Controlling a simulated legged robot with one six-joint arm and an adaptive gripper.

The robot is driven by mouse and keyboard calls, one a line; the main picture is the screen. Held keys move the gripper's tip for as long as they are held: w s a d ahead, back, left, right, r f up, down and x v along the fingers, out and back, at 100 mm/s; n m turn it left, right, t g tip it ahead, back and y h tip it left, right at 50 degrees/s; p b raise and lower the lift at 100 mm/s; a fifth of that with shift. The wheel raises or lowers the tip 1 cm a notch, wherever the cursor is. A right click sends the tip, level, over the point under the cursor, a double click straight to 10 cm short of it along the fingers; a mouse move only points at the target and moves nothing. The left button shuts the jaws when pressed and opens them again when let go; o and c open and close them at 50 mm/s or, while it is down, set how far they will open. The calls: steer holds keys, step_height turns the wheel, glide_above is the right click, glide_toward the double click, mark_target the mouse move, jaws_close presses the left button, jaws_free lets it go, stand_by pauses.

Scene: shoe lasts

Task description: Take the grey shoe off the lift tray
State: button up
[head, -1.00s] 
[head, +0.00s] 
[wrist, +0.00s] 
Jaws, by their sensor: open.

* _What is being asked_:
Using the material above, reproduce exactly the line that contains "Task description: Take" and all lines after it through the last one, and only those.

* _Solution for this problem_:
Task description: Take the grey shoe off the lift tray
State: button up
[head, -1.00s] 
[head, +0.00s] 
[wrist, +0.00s] 
Jaws, by their sensor: open.

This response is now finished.